**WRITTEN INSTRUCTION**
Copy out each line featuring the string "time" from the entries beneath.

**DATA LINES**
========

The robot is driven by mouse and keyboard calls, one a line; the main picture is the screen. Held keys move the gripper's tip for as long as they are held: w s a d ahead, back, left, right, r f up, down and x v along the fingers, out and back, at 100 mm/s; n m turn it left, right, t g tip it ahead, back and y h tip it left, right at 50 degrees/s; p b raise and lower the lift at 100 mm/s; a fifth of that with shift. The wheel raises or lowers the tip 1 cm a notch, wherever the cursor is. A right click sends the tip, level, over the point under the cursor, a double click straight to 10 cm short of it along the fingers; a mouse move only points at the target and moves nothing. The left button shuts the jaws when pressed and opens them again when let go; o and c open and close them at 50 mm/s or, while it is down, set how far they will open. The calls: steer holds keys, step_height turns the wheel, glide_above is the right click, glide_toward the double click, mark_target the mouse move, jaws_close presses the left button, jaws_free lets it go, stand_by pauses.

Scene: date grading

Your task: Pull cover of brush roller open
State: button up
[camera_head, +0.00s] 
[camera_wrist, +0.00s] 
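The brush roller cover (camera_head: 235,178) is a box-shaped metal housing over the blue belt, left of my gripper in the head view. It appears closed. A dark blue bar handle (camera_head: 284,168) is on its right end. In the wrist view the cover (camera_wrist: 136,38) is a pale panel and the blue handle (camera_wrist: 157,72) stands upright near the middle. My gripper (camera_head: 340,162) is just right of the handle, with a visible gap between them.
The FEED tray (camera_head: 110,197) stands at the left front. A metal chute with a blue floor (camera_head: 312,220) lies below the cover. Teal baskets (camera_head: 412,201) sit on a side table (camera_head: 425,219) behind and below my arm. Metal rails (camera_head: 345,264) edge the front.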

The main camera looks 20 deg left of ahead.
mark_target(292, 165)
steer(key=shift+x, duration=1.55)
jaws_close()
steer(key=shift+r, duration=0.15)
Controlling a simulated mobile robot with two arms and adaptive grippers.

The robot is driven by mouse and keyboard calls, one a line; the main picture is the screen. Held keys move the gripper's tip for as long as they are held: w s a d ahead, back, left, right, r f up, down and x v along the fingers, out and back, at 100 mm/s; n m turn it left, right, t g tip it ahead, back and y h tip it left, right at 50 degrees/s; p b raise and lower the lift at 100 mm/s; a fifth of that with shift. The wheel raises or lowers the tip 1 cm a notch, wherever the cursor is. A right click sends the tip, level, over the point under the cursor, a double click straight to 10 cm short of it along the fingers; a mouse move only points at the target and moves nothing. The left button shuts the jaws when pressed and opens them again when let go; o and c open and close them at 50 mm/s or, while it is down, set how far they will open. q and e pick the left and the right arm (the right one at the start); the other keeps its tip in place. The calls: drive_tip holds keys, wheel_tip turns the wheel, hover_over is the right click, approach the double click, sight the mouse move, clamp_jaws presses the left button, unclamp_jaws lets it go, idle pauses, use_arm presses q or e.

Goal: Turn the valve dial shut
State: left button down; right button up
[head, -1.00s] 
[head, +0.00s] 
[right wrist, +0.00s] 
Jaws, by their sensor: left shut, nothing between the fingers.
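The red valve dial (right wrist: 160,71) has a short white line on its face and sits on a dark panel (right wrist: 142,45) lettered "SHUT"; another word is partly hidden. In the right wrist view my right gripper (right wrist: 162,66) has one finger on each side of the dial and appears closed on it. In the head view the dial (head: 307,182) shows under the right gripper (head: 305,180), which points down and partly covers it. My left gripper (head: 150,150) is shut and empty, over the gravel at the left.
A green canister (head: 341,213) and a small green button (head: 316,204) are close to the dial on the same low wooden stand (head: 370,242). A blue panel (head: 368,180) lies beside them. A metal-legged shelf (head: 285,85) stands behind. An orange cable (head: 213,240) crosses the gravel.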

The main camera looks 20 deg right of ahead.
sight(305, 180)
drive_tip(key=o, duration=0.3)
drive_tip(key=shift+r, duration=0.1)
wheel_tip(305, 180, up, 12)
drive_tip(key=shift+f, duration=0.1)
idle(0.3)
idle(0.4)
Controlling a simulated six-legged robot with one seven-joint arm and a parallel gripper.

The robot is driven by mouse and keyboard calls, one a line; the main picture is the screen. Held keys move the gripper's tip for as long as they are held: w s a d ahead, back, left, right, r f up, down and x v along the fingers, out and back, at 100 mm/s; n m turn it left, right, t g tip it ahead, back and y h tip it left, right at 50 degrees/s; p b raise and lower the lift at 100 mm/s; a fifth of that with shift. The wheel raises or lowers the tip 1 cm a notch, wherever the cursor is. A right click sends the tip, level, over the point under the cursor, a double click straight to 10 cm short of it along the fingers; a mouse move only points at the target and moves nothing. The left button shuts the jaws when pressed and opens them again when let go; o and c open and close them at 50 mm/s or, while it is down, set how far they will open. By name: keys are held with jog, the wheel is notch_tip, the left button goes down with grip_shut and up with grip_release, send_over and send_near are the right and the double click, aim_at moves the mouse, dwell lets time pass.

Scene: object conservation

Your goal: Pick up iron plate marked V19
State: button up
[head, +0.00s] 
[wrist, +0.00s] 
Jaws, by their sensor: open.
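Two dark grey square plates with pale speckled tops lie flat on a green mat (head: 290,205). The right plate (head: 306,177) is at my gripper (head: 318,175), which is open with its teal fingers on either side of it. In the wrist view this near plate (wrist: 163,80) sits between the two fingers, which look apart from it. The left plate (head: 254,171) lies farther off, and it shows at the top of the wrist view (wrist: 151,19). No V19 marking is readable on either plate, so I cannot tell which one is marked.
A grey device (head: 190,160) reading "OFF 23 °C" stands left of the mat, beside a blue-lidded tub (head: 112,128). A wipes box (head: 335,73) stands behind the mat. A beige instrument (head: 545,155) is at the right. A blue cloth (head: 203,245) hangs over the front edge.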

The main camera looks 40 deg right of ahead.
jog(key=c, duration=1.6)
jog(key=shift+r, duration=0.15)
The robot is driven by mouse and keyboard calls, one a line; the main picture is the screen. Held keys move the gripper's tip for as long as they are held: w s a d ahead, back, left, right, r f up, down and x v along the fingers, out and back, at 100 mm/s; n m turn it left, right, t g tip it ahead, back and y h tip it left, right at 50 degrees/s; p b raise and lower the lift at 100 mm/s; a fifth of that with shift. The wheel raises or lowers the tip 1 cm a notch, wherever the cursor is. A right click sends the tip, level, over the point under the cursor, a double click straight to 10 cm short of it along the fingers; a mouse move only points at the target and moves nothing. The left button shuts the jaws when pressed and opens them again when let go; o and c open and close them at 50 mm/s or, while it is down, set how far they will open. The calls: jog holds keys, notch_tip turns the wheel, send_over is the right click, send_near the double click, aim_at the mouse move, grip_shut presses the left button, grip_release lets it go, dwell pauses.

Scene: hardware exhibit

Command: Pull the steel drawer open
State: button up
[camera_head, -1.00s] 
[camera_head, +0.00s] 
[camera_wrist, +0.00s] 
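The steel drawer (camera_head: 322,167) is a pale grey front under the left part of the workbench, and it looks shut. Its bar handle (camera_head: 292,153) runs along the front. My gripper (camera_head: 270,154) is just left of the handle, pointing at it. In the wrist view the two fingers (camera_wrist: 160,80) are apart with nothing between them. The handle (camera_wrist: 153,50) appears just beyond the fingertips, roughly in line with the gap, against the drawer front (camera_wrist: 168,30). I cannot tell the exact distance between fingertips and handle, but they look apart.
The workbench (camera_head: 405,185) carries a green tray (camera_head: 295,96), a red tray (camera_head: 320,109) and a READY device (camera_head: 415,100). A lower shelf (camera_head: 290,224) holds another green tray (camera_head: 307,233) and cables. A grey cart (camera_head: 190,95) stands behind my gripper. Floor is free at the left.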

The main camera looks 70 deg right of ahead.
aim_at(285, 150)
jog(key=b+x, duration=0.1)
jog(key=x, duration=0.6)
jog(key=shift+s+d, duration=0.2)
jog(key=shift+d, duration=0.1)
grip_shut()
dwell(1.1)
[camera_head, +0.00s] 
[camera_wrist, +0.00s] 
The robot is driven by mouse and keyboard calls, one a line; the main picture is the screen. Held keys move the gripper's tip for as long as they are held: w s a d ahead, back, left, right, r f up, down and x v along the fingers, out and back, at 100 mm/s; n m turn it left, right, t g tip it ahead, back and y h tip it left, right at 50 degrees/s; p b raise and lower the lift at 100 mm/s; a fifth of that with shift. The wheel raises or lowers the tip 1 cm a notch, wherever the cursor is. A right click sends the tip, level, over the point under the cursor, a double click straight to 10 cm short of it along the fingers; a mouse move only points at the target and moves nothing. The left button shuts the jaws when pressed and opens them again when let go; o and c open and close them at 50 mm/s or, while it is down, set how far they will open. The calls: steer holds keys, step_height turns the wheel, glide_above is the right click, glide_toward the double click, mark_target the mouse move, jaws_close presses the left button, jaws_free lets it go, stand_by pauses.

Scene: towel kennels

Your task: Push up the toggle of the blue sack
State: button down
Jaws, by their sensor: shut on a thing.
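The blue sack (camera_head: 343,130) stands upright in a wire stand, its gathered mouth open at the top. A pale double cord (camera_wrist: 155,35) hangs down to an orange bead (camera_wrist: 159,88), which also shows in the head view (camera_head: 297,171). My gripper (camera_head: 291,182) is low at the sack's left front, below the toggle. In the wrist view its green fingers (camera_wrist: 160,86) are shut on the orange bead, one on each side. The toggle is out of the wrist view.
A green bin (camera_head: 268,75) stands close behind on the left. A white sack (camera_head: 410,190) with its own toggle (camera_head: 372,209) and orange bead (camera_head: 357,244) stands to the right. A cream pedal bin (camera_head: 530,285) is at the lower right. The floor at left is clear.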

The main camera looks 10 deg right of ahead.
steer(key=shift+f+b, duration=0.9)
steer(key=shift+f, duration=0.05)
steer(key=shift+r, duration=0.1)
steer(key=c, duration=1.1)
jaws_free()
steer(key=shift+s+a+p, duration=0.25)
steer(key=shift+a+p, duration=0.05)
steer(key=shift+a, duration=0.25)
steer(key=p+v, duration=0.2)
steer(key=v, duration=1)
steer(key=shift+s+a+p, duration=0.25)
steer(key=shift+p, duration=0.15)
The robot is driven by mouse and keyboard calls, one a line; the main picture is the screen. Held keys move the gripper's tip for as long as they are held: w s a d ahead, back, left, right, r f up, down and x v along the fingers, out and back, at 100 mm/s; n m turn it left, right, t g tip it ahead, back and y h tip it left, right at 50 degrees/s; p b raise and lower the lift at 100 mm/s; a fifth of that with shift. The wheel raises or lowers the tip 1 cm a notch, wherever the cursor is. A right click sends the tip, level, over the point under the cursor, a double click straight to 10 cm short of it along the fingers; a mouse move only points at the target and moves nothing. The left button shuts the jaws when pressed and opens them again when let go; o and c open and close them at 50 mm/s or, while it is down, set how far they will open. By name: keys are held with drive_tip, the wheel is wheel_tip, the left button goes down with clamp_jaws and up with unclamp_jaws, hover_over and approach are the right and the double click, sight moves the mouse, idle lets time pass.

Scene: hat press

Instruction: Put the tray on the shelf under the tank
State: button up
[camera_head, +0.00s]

========

**TASK RESULT**
The robot is driven by mouse and keyboard calls, one a line; the main picture is the screen. Held keys move the gripper's tip for as long as they are held: w s a d ahead, back, left, right, r f up, down and x v along the fingers, out and back, at 100 mm/s; n m turn it left, right, t g tip it ahead, back and y h tip it left, right at 50 degrees/s; p b raise and lower the lift at 100 mm/s; a fifth of that with shift. The wheel raises or lowers the tip 1 cm a notch, wherever the cursor is. A right click sends the tip, level, over the point under the cursor, a double click straight to 10 cm short of it along the fingers; a mouse move only points at the target and moves nothing. The left button shuts the jaws when pressed and opens them again when let go; o and c open and close them at 50 mm/s or, while it is down, set how far they will open. By name: keys are held with jog, the wheel is notch_tip, the left button goes down with grip_shut and up with grip_release, send_over and send_near are the right and the double click, aim_at moves the mouse, dwell lets time pass.
The robot is driven by mouse and keyboard calls, one a line; the main picture is the screen. Held keys move the gripper's tip for as long as they are held: w s a d ahead, back, left, right, r f up, down and x v along the fingers, out and back, at 100 mm/s; n m turn it left, right, t g tip it ahead, back and y h tip it left, right at 50 degrees/s; p b raise and lower the lift at 100 mm/s; a fifth of that with shift. The wheel raises or lowers the tip 1 cm a notch, wherever the cursor is. A right click sends the tip, level, over the point under the cursor, a double click straight to 10 cm short of it along the fingers; a mouse move only points at the target and moves nothing. The left button shuts the jaws when pressed and opens them again when let go; o and c open and close them at 50 mm/s or, while it is down, set how far they will open. By name: keys are held with drive_tip, the wheel is wheel_tip, the left button goes down with clamp_jaws and up with unclamp_jaws, hover_over and approach are the right and the double click, sight moves the mouse, idle lets time pass.

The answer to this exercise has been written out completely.